Sickandscared · 15/01/2020 22:31

Some years back I had a friend exactly like this. She bragged and bragged and put me down at every opportunity. She cheered when my boyfriend broke up with me because (and this is a direct quote) she didn't want to be the only single one. In my naivety I was convinced she had no idea how she was coming across and would be horrified to realise she was upsetting me. I decided the only fair thing to do was sit down and talk to her, tell her as kindly and as gently as I could how I felt.

She absolutely flipped out, told me she never wanted to see me again, ran a hate campaign against me and told everyone I had caused her to have a nervous breakdown.

These days I would just cut a person like this out.

Sickandscared · 15/01/2020 22:32

Oh and she is quite simply jealous of you and desperate for your approval.

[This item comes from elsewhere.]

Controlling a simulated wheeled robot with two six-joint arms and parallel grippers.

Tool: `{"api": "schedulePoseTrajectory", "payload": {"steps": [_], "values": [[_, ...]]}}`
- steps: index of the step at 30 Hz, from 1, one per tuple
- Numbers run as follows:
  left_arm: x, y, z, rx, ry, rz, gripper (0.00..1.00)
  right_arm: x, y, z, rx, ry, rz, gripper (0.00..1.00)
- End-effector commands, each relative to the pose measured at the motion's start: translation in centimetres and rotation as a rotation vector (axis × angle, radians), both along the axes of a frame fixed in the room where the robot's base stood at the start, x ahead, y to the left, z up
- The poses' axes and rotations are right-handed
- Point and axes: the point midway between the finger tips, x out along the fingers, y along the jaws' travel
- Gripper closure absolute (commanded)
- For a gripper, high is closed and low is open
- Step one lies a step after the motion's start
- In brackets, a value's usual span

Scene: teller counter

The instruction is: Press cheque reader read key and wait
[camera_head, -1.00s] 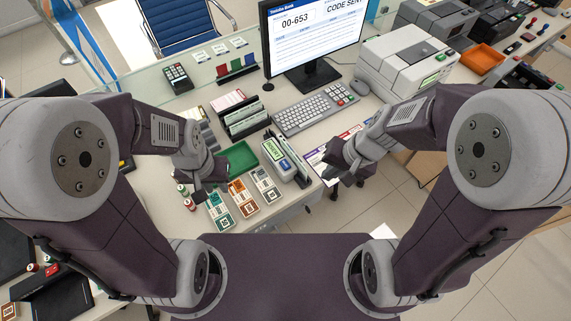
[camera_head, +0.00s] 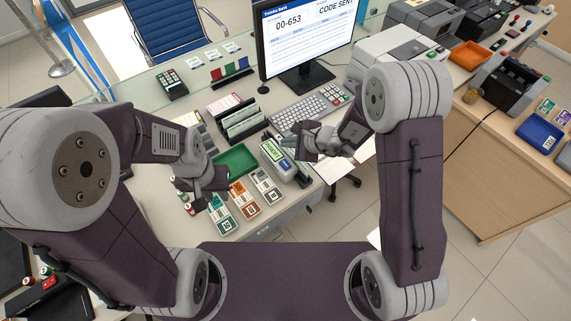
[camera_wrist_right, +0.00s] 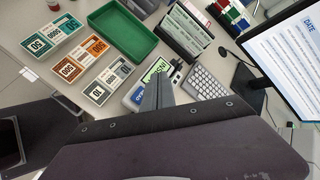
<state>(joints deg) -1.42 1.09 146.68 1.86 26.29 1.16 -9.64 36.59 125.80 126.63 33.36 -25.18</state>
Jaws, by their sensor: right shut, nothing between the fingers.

Sugarcainx · 16/01/2020 07:32

You are right, I don't have to. Some of these stories are really bad ! Just hate the thought of having a friend who's jealous, secretly resents me or wants to bring me down, it's unnerving.

OP posts:
Woollycardi · 16/01/2020 13:15

Sounds like you need distance. And also perhaps to ask yourself what you were getting out of the relationship, because you were in it too, it's not all about her...(even is she was solely talking about herself and not really interested in anything you had to say). I have very similar with a friend who I am distancing from.